Brian Boyles, the Louisiana Endowment for the Humanities' director of public relations and programs, had developed several successful panel talks and lectures since taking on management of the LHC's programming in 2006, including series of discussions on media in New Orleans, the city's mayors, and live interviews with brass bands. With People Say, which started in February, Boyles shifted the focus and the form of the traditional live artist interview.
For one, the talk is a conversation in the truest sense of the word. Although Boyles serves as moderator, each event features a pair of local artists who probably didn't know each other before sharing the stage. Spanning multiple genres - 2011's talks have featured filmmakers, musicians, visual artists, venue managers and exotic dancers - each talk includes one veteran and one up-and-comer, working in the same field but separated by decades.
The other, and key, component, fairly uncommon in discussions of art-making, is how the bills get paid. (Thus, the full title of the series: The People Say Project: Conversations on Culture and Money.)
The theme began to interest him, he said, when he returned to New Orleans in 2006 to hear the buzz-phrase "cultural economy" on everyone's lips. Those using it the most, it seemed, were coming from government, arts administration and tourism marketing. What was happening on the ground among the laborers in that economy, and how had it changed - or not - over the years?
"The original idea was to look at culture and money and ask if all the talk that we've heard about cultural economy and different business models for artists ... hasn't in a way been putting the horse before the cart," Boyles said.
In other words: There seemed to be an awful lot of politicking about the arts, and not a lot of talking to artists. The LEH wanted to change that.
"We started thinking about guests and a way to make it more original, and that's when we hit on the idea of intergenerational connections," Boyles said. "Because this is a city where traditions are passed forward from generation to generation, and it's also a city that's had a lot of different people and new energy injected into it in the last five years.
"So the idea was that bringing these people together might give a fuller picture of what artists face when they're trying to make a living."
Often, Boyles says, the cross-generational conversation reveals surprising things about what has changed and what's stayed the same in the business of creating culture in New Orleans over the decades.

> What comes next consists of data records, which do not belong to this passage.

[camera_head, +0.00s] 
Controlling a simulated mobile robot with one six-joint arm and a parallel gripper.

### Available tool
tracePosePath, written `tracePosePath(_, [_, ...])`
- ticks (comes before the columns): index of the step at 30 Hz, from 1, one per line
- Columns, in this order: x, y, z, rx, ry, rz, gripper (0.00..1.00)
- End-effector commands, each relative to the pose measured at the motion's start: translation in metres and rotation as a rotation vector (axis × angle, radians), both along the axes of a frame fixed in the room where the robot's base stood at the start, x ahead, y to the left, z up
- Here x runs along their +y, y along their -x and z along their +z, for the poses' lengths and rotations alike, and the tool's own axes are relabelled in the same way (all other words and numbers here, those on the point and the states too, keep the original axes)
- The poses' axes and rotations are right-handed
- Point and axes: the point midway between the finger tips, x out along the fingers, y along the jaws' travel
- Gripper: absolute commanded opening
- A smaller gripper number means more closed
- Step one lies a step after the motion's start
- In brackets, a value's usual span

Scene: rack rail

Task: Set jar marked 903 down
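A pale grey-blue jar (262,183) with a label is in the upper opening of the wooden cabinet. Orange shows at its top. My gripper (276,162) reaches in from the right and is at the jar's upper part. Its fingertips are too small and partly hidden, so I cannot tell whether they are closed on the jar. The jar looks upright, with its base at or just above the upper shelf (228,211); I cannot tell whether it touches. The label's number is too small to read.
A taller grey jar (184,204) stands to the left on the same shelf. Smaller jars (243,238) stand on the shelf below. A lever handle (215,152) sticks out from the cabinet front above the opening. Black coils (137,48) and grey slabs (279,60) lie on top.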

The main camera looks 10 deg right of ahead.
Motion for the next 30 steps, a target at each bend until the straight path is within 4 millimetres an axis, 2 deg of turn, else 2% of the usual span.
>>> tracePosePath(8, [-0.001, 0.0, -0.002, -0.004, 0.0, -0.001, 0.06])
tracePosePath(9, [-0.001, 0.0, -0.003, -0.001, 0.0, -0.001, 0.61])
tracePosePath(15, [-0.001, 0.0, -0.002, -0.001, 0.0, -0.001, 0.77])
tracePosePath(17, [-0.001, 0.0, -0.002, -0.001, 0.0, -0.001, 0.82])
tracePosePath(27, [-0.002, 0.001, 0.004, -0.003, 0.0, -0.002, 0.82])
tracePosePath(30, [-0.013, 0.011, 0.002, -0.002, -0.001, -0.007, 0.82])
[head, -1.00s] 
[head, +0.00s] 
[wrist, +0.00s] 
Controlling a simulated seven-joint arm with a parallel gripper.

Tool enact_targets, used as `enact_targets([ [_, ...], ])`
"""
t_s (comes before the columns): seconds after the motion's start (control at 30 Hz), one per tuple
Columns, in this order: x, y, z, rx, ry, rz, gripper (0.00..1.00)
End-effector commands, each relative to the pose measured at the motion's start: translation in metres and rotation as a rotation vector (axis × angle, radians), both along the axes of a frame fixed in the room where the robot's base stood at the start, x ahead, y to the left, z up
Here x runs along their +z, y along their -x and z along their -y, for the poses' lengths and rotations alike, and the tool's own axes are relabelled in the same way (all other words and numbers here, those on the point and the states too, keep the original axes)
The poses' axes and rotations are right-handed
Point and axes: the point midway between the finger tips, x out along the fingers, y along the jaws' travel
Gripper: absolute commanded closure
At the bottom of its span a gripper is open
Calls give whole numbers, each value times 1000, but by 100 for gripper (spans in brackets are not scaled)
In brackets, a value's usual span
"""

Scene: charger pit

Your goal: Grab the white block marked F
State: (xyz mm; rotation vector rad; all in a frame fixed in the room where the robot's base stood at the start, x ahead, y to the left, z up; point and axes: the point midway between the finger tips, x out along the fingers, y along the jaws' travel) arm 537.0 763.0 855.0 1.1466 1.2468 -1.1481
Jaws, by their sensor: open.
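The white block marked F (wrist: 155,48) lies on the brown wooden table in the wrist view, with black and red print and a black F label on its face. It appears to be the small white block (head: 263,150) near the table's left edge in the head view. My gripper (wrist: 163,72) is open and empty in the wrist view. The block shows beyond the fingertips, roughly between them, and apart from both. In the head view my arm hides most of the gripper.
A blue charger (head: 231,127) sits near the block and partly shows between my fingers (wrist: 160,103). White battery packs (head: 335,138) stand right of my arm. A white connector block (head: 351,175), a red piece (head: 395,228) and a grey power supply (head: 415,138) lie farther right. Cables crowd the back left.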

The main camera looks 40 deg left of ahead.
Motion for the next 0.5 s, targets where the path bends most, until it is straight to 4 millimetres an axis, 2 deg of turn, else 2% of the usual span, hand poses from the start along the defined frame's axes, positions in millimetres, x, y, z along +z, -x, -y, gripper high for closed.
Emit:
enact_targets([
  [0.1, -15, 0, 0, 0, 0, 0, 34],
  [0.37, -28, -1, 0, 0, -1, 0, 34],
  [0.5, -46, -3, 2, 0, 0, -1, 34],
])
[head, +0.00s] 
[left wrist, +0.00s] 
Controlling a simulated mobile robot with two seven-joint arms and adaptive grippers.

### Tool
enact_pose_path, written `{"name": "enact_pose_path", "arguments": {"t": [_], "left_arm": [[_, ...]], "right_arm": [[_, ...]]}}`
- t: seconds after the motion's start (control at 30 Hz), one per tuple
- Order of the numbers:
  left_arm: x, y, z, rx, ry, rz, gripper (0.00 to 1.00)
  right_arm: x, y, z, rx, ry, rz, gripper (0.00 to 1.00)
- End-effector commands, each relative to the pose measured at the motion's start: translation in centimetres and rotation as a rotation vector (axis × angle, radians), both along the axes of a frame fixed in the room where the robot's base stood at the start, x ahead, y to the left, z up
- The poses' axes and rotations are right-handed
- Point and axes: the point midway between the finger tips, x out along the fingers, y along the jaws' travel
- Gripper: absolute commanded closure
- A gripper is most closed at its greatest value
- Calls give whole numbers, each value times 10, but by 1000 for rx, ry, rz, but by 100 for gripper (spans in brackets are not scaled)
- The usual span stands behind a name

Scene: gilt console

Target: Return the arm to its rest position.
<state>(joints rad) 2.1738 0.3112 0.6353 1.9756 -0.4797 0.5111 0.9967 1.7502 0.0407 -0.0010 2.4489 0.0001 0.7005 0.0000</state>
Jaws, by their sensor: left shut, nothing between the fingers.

"We find that people have more in common than you might think," he said, "and also, the learning can go both ways."
Tonight, George Porter Jr. and rapper Dee-1 will talk about, among other things, taking New Orleans-honed music to a larger audience. Dee-1 appears to be on the cusp of a national breakout; Porter has been touring the world for more than 30 years.
The LEH's sponsorship of People Say ends in 2012, which Boyles believes is an opportunity for the series to grow outside of the academy setting. Tonight's event doubles as a holiday party and fundraiser for future People Say talks, with a buffet dinner and DJs spinning afterward. He hopes that this approach - a nightclub setting and relaxed, festive atmosphere - will be what the new People Say looks like, effectively making the context a part of the conversation.
The organizers considered choosing a permanent new home for the series, he said, but ultimately decided to let the theme of each talk reveal the appropriate venue. Bars, artists' studios, theaters and even retail spaces may play host to the series in 2012.
"There are historic spots and venues for music, and other organizations and festivals, that would be well served to have these kind of conversations in their programming," Boyles said.
"By taking it to other places, we're hoping to reach broader audiences, but we're also hoping to talk to artists in the settings that they work in. The idea is to put the conversation into different contexts and not limit it to a strict lecture setting. I really want to be able to take the conversation around the city."
PEOPLE SAY PROJECT
What: "Holiday Shakedown," featuring musicians George Porter Jr. and Dee-1, is the final installment in the 2011 series in which artists from different generations talk about the business of creating art and culture in New Orleans. A buffet dinner will be served, and DJs Maximillion and Yojimbo will spin after the discussion.